Tech volatility spills into Tokyo and Seoul as investors reassess AI momentum
MARKET INSIDER – Asian equities opened mixed Friday after a sharp pullback on Wall Street, where a post-earnings slump in Nvidia reignited concerns about stretched valuations in the artificial intelligence trade. The move underscores a fragile moment for global markets: strong earnings are no longer enough to sustain record highs if expectations are even higher.
Overnight, the S&P 500 slipped 0.54%, while the Nasdaq Composite fell 1.18% as chip stocks retreated. The Dow Jones Industrial Average managed a marginal gain, reflecting rotation away from high-growth tech toward more defensive sectors.
In Asia, Japan’s Nikkei 225 declined 0.6% after crossing the historic 59,000 mark a day earlier, while the broader Topix traded flat. South Korea’s Kospi dropped 1.1%, reflecting sensitivity to semiconductor flows, as Seoul-listed tech suppliers tracked weakness in U.S. peers. Hong Kong’s Hang Seng bucked the trend with a 0.68% rise, though mainland China’s CSI 300 edged lower.

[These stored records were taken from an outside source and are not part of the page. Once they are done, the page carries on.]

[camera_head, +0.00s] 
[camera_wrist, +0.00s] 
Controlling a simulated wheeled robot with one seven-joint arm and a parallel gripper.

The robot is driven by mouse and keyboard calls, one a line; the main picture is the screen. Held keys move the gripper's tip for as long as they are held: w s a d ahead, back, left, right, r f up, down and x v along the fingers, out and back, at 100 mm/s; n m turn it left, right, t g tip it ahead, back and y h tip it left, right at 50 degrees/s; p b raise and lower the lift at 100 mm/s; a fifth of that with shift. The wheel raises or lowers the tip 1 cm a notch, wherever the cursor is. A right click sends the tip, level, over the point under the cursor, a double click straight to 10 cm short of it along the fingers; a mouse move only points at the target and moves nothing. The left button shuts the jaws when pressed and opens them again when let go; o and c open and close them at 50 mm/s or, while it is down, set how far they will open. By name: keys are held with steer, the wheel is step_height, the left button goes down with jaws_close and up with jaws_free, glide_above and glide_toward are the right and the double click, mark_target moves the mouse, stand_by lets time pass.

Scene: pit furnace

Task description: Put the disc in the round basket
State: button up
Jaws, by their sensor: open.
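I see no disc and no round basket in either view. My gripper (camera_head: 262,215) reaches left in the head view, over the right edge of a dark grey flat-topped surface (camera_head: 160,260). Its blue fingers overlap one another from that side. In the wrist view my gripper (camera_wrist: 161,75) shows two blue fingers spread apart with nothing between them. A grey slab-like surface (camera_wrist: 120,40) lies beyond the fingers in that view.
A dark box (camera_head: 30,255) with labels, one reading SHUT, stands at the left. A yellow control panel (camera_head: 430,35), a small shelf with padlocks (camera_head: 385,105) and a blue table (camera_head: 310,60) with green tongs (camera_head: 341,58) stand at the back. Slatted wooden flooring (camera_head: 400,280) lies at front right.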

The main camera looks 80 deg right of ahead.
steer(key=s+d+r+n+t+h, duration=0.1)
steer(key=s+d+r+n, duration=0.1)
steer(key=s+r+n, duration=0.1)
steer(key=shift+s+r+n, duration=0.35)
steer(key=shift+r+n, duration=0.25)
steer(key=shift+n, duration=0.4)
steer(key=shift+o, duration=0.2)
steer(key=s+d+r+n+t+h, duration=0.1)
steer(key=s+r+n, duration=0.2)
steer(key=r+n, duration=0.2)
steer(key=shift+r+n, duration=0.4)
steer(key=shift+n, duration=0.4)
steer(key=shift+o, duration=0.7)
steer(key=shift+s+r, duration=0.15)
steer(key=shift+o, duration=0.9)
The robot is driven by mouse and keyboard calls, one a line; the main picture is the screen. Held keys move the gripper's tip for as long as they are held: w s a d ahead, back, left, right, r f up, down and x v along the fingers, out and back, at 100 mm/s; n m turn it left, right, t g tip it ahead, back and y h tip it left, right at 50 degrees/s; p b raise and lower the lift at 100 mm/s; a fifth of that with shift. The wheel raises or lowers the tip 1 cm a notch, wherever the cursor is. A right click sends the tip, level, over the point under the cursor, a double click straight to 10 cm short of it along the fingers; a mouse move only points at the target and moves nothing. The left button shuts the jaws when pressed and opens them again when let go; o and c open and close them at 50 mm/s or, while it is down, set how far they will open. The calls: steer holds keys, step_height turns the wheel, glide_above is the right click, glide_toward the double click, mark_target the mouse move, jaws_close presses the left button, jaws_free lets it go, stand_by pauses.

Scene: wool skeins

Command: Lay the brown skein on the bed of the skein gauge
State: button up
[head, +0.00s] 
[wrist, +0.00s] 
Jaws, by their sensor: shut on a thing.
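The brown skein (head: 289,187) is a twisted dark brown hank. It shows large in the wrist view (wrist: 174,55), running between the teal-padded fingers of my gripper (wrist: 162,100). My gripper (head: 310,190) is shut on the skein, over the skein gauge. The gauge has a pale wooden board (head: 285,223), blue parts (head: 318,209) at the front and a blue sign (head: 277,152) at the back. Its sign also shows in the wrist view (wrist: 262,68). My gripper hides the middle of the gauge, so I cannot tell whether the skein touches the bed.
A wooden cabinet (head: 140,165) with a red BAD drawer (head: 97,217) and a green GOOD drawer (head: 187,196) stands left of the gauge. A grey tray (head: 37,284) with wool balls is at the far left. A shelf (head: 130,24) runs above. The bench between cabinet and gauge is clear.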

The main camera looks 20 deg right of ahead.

Nvidia’s more than 5% slide came despite beating quarterly earnings and revenue estimates, marking its worst session since April. Investors appeared to lock in profits after an extraordinary rally, highlighting a broader dynamic: AI optimism remains powerful, but expectations have reached levels where even strong results can disappoint.
Other semiconductor names—including Broadcom, Lam Research, Western Digital and Applied Materials—also retreated, reinforcing the idea that markets are recalibrating rather than abandoning the AI narrative. With global tech valuations elevated, short-term volatility may become a recurring feature rather than an exception.
The bigger question for global investors is whether this represents a pause in the AI supercycle or the beginning of a more sustained rotation out of high-multiple growth stocks. Asia’s mixed response suggests selective positioning rather than broad risk aversion.
As earnings season progresses, markets are demanding not just growth—but acceleration. In the AI era, beating estimates may no longer be enough.